Emotional Intelligence: The Missing Piece
Social and emotional learning can help students successfully resolve conflict, communicate clearly, solve problems, and much more.
Whether it's in the boardroom or the classroom, individuals need the skills to communicate, work in teams, and let go of the personal and family issues that get in the way of working and learning. Such skills add up to what is known as emotional intelligence, and they are even more important as educators realize that these skills are critical to academic achievement.
Emotionally intelligent individuals stand out. Their ability to empathize, persevere, control impulses, communicate clearly, make thoughtful decisions, solve problems, and work with others earns them friends and success. They tend to lead happier lives, with more satisfying relationships. At work, they are more productive, and they spur productivity in others. At school, they do better on standardized tests and help create a safe, comfortable classroom atmosphere that makes it easier to learn.
Psychologist and author Daniel Goleman popularized the term "emotional intelligence" in his landmark 1995 best-selling book of the same name. What emotional intelligence is, says Goleman, "is the capacity for recognizing our own feelings and those of others, for motivating ourselves, and for managing emotions well in ourselves and in our relationships." Or, as Maurice Elias, Rutgers University psychology professor, puts it, "It's the set of abilities that helps us get along in life with other people in all kinds of life situations." He calls it the "missing piece" in American education.
Students in Sarah Button’s fifth-grade class at P.S. 15 in Brooklyn learn how to defuse potentially volatile incidents.
Credit: GLEF
Self-Awareness and Empathy
Jonathan Cohen, president of the Center for Social and Emotional Education in New York, argues that attributes like self-awareness and empathy play a huge role in every aspect of life. "We all know that how we feel about ourselves and others can profoundly affect our ability to concentrate, to remember, to think, and to express ourselves," he says. Kids without emotional intelligence "don't follow directions, continually go off-task, can't pay attention, and have difficulty working cooperatively.
Social and emotional learning, the increasingly common term for emotional intelligence instruction, can be a lesson on the hurtfulness of put-downs followed by discussions on ways to communicate "put-ups." It can be a regular morning meeting, in which students share such personal feelings as the pain of their pet dying or the joy of a family outing. It can be an analysis of a conflict in great literature and a discussion about different paths the characters might have taken. It can be a common plan to take a moment to think, rather than react automatically, and often aggressively, to distress. It can be a districtwide commitment to community service. It can be a software program that lets students get a clearer idea of their reactions to risky situations.

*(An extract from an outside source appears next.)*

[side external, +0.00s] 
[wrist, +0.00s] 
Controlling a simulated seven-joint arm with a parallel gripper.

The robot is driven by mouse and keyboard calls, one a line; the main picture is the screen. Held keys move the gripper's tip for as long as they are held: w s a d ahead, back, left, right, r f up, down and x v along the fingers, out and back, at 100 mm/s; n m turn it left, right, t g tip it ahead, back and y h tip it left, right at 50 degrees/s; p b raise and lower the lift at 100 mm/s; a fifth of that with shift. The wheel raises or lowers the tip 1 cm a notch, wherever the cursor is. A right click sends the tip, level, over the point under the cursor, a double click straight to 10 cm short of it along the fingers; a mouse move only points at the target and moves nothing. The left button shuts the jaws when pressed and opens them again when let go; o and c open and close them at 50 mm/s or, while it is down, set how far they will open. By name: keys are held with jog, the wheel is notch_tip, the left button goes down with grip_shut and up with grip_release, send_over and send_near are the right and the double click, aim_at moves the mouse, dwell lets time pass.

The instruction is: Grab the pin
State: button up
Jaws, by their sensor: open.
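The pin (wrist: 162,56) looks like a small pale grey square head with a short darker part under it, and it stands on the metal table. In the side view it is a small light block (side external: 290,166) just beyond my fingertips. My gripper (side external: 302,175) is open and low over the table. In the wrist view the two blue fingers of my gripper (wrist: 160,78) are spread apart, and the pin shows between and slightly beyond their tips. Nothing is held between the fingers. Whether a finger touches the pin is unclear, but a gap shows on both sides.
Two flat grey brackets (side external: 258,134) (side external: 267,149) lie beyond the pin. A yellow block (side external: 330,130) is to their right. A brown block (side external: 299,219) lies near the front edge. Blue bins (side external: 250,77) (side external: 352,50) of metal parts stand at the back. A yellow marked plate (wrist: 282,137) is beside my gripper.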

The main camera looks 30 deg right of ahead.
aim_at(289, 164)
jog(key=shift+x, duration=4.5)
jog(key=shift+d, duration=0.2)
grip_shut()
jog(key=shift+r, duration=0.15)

At Ben Franklin Middle School in Ridgewood, New Jersey, social and emotional instruction is a top priority.
Credit: GLEF
Miraculous Transformations
Many educators say they are gratified by the results of such instruction in their schools because of its effect on both the school environment and academics. Fifth-grade teacher Grace Wiesner calls the transformation in her Waldport, Oregon, classroom "miraculous." "Disruptions due to acting out, arguing, or talking back have been significantly reduced," she says. Tina Valentine, a fourth-grade teacher at Kensington Avenue School in Springfield, Massachusetts, agrees. "I find I'm not spending as much time with behavioral management issues, so I actually have more time to spend with academics." A number of studies also have found a correlation between social skills and academic achievement.

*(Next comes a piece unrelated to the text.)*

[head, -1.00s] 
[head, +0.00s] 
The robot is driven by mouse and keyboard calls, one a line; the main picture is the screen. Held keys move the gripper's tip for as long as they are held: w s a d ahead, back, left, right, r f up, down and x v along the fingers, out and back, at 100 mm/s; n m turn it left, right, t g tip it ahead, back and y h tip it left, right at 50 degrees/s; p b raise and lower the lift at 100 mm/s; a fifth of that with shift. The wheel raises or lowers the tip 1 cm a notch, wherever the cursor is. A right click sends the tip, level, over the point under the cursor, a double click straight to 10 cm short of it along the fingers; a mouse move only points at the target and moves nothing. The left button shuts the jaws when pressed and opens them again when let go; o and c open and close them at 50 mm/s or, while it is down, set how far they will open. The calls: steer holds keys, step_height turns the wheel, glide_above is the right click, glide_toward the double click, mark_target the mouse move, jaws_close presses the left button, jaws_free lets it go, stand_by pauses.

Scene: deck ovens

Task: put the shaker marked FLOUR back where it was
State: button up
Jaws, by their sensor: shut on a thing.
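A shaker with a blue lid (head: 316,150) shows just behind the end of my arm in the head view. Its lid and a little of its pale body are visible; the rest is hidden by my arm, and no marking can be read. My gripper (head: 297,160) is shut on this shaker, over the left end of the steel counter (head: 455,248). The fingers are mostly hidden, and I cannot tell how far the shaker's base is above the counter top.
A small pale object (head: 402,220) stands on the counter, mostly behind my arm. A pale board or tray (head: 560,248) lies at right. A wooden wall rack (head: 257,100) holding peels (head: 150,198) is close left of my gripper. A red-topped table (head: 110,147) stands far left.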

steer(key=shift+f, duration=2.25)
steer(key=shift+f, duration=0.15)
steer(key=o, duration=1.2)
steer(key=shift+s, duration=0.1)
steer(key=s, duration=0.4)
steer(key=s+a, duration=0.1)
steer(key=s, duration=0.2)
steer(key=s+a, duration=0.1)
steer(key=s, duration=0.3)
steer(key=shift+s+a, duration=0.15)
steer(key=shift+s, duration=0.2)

Instruction in emotional intelligence is not a quick fix or a one-time lesson. The best programs, says Elias, "take no less than three years" to get to a place where teachers are comfortable and students are showing the benefits. Cohen adds that while a growing number of school programs include elements of instruction aimed at a child's emotional needs, too many of those programs are fragmented, short-term, and not well-integrated into the regular curriculum or school structure. "Just as we don't expect kids to learn a language in a year, we don't expect kids to learn social and emotional skills in one year," he says.
Skills More Than Values
Parents need not fear that emotional intelligence translates to a set of values that may be affiliated with religion. "We're not really teaching values. We're actually teaching skills," says Linda Lantieri, co-founder of the Resolving Conflict Creatively Program, one of the longest-running conflict resolution and social and emotional learning programs. "They're almost like tools in a toolbox. I remember one parent saying to me, 'You know, in my place of worship, I teach my kid to be honest. But you give the child the skills to be that way.'" The character education movement, which promotes universal values like respect, honesty, justice, and compassion, is also closely aligned to social and emotional learning.
Social and emotional learning programs work best when parents and teachers are partners, and that means schools need to train both parents and teachers in ways to promote behavior that improves communication, empathy, self-awareness, decision-making, and problem-solving. Parents, educators, policymakers, and business people all have a role to play in supporting the social and emotional learning of schoolchildren.
"We're talking about a whole new vision of education that says that educating the heart is as important as educating the mind," says Lantieri. Rutgers' Elias puts it another way. He says that parents don't just want SAT-smart kids. They want kids who are also responsible, non-violent, and caring: "We want the whole package."